Lazarus Group diduga terkait dengan serangan siber Wannacry setelah seorang peneliti keamanan Google, Neel Mehta, menemukan kesamaan kode-kode di dalam Wannacry dengan peranti lain yang diyakini diciptakan Lazarup Group.
Bukti lain dipaparkan pakar keamanan teknologi informasi, Profesor Alan Woodward.
Dia menunjukkan keterangan waktu di dalam kode Wannacry dibuat berdasarkan zona waktu Cina.
Hal lainnya, teks bahasa Inggris yang menuntut uang tebusan terdengar buatan mesin, namun tuntutan yang sama dalam bahasa Mandarin tampak ditulis tanpa cela.
"Seperti yang Anda lihat, bukti-buktinya tipis.
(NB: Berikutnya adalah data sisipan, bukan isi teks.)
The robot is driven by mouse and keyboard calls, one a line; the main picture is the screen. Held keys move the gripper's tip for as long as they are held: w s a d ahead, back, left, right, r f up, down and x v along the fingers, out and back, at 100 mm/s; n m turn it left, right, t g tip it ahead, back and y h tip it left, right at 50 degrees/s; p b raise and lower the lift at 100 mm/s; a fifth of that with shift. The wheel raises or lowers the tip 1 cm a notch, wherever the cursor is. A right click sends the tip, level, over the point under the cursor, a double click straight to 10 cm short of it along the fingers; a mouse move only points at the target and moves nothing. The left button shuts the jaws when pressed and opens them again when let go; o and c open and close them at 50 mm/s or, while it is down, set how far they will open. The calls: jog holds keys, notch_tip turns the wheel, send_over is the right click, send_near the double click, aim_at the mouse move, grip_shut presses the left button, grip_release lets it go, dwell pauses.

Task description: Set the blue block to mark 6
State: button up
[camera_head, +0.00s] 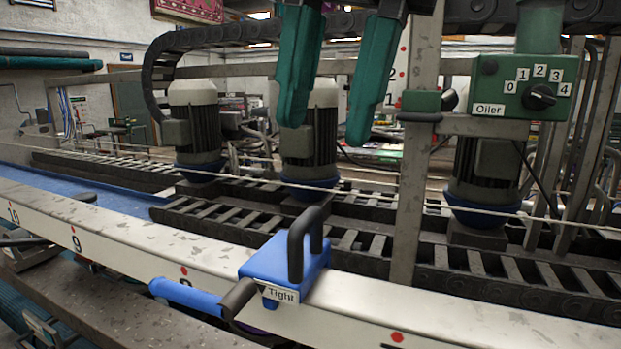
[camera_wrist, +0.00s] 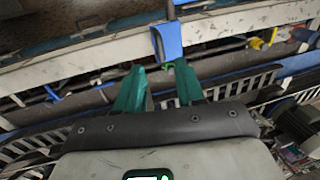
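The blue block (camera_head: 280,262) sits on the white rail (camera_head: 120,247), with a dark upright loop handle (camera_head: 297,245) on top and a "Tight" label on its front. A lever with a blue grip (camera_head: 185,297) sticks out from it to the left. My gripper (camera_head: 326,130) is open and empty, with two green fingers, above the block and apart from it. In the wrist view, the block (camera_wrist: 170,42) is just beyond the fingertips (camera_wrist: 160,68). The rail has red dots, with 10 and 9 readable at left. A dot (camera_head: 397,337) lies right of the block; its number is out of view.
A metal post (camera_head: 412,170) stands behind the rail, right of the block. A green Oiler box (camera_head: 510,87) with a dial is at the upper right. Several motors stand on slatted tracks behind the rail. The rail top beside the block looks clear.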

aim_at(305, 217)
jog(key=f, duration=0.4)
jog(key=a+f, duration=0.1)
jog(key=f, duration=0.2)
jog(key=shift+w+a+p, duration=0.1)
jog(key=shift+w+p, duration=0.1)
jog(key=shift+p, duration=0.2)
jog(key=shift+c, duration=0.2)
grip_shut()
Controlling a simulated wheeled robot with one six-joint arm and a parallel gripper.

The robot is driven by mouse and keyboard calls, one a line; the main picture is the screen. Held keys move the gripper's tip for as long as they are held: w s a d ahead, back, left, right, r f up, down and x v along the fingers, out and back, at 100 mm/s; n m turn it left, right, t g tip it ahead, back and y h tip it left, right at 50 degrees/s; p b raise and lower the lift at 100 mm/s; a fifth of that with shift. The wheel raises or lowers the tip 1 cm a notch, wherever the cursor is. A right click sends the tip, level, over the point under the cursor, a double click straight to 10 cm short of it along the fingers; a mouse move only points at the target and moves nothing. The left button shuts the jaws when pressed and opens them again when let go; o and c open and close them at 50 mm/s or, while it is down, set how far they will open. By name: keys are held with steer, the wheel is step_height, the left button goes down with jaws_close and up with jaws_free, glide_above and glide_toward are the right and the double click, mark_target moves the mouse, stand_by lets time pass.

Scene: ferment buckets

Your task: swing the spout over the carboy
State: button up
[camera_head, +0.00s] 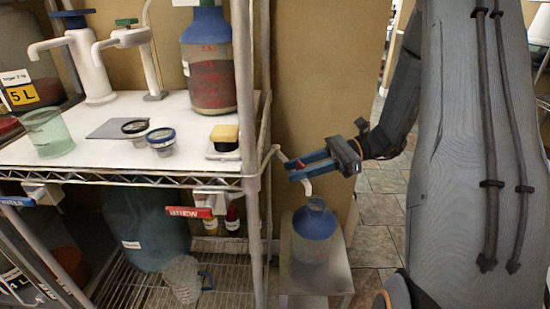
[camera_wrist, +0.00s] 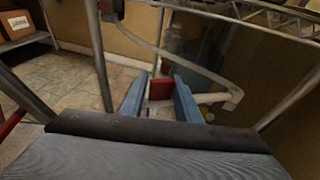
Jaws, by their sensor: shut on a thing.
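The white spout (camera_head: 307,186) reaches out from the rack's right post, and its down-turned tip hangs just above the carboy's mouth, slightly left of its middle in the head view. The carboy (camera_head: 311,250) is clear with a blue shoulder and stands upright on a small stand. My gripper (camera_head: 296,168) has its blue fingers closed around the red tab on the spout. In the wrist view the red tab (camera_wrist: 160,89) sits between both fingers, and the white pipe (camera_wrist: 215,97) runs off to the right. The exact depth between tip and mouth is hard to tell.
The wire rack's top shelf (camera_head: 110,162) holds a big brown-filled jug (camera_head: 208,70), a green cup (camera_head: 48,133) and small jars. A red-labelled valve (camera_head: 189,212) hangs below its edge. The low stand (camera_head: 335,275) is close beside the rack; tiled floor (camera_head: 380,210) is free to the right.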

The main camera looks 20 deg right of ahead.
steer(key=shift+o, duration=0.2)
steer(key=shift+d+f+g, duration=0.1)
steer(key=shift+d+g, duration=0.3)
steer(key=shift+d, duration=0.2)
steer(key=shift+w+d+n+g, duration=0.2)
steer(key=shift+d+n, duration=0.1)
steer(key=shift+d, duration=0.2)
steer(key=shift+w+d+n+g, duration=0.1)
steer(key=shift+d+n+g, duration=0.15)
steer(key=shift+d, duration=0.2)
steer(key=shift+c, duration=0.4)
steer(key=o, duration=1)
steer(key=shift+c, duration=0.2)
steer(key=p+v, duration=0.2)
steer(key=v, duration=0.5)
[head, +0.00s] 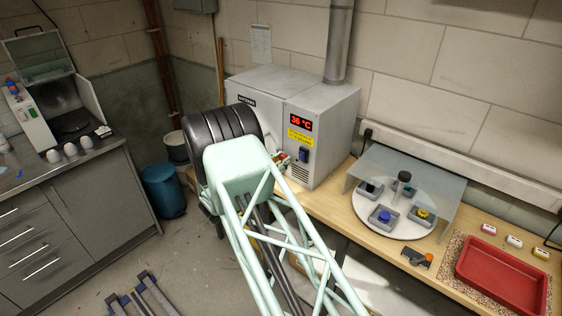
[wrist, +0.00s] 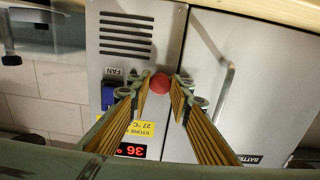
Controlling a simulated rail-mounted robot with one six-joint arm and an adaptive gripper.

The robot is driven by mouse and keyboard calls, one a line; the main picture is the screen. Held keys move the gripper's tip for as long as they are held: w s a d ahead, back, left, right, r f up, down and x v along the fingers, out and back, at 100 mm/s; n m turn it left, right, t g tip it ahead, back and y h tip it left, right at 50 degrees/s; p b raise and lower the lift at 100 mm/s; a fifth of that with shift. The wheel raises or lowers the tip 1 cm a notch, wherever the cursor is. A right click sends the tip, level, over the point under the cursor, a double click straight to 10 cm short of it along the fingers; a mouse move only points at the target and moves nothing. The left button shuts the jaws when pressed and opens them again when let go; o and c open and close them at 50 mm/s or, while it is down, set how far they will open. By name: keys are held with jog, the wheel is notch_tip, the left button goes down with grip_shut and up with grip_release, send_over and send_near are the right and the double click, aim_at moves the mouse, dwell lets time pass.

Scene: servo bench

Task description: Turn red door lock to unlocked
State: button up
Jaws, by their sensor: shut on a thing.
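The red door lock (wrist: 160,84) is a round red knob in the middle of the wrist view, beside the seam of the grey cabinet's door. My gripper (wrist: 161,88) has one fingertip on each side of the knob and is shut on it. The lock's turn position cannot be read, as only its round red end shows. The grey cabinet (head: 270,87) stands on the bench in the head view, with a red "36 °C" display (head: 301,122). My arm hides most of the cabinet front there.
In the wrist view, a curved door handle (wrist: 225,90) is right of the lock and a blue fan switch (wrist: 108,95) is left. In the head view, a round turntable (head: 365,209) under a clear shield and a red tray (head: 500,282) occupy the bench to the right.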

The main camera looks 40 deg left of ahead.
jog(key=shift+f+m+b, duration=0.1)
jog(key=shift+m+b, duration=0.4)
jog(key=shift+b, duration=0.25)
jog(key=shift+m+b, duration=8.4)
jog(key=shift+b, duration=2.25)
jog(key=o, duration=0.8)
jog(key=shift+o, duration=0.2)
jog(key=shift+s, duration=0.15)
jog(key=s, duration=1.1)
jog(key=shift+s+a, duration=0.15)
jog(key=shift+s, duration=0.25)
Namun, bila diselidiki lebih jauh, hasilnya sangat sepadan," kata Woodward.
Penyelidikan untuk mengetahui siapa pelaku serangan ransomware Wannacry tengah berlangsung, sebagaimana dipaparkan perusahaan pengamanan teknologi informasi, Kaspersky.
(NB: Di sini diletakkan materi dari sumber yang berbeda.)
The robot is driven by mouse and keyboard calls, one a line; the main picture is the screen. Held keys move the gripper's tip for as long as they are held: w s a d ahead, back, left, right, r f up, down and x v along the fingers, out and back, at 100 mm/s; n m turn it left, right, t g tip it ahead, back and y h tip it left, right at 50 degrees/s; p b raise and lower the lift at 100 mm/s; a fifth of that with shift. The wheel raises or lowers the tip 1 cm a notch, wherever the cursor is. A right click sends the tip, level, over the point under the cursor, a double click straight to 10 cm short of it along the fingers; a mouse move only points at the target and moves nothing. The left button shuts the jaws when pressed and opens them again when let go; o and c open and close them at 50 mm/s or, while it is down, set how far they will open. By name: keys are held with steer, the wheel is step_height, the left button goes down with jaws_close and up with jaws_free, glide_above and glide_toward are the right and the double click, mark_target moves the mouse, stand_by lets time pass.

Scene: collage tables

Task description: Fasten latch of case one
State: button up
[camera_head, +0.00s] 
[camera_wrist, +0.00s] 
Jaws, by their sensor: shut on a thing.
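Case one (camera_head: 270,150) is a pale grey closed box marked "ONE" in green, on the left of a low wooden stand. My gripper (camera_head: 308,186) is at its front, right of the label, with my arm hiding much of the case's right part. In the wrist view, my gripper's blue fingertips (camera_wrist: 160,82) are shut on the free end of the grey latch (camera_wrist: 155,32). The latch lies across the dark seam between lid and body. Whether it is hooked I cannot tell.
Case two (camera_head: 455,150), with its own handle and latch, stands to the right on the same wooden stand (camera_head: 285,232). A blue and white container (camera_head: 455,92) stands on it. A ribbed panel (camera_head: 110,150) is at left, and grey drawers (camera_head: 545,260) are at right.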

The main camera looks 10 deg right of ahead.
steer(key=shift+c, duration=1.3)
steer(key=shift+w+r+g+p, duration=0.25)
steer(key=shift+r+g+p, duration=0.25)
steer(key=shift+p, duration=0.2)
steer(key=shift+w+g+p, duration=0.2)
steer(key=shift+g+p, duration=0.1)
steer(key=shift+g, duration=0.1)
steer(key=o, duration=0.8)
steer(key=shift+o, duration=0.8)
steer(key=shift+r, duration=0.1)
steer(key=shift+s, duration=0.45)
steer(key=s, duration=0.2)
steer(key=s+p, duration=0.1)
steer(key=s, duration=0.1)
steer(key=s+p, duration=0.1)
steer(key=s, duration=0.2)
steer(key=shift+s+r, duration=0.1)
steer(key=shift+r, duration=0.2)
"Temuan Neel Mehta adalah yang petunjuk paling signifikan mengenai asal usul Wannacry," sebut perusahaan asal Rusia itu.
Meski demikian, Kaspersky menegaskan bahwa perlu lebih banyak informasi tentang versi awal Wannacry sebelum kesimpulan dapat diambil.
"Jika mengacu pada serangan Bangladesh, saat hari-hari pertama serangan terjadi, sedikit sekali fakta yang mengaitkan peristiwa itu dengan Lazarup Group."
"Namun, belakangan bukti-bukti bermunculan sehingga kami dan lainnya dapat mengaitkan mereka dengan penuh percaya diri. Riset lebih dalam sangat krusial untuk menyambungkan titik-titik yang ada," kata Kaspersky.
Mengaitkan suatu pihak bertanggung jawab atas sebuah serangan siber sejatinya sangat sulit.
Bahkan, kesimpulan kadang diambil berdasarkan kesepakatan bersama ketimbang konfirmasi yang jelas.
Misalnya, Korea Utara tidak pernah mengakui keterlibatan dalam peretasan Sony Pictures.
Sehingga, meskipun peneliti keamanan dan pemerintah Amerika Serikat sangat yakin Korut pelakunya, kedua pihak tidak bisa menyingkirkan kemungkinan adanya kesalahan.
Para peretas yang ahli kemudian mengamini teori bahwa Korut melakukannya dengan melacak asal muasal serangan. (NHK/BBC).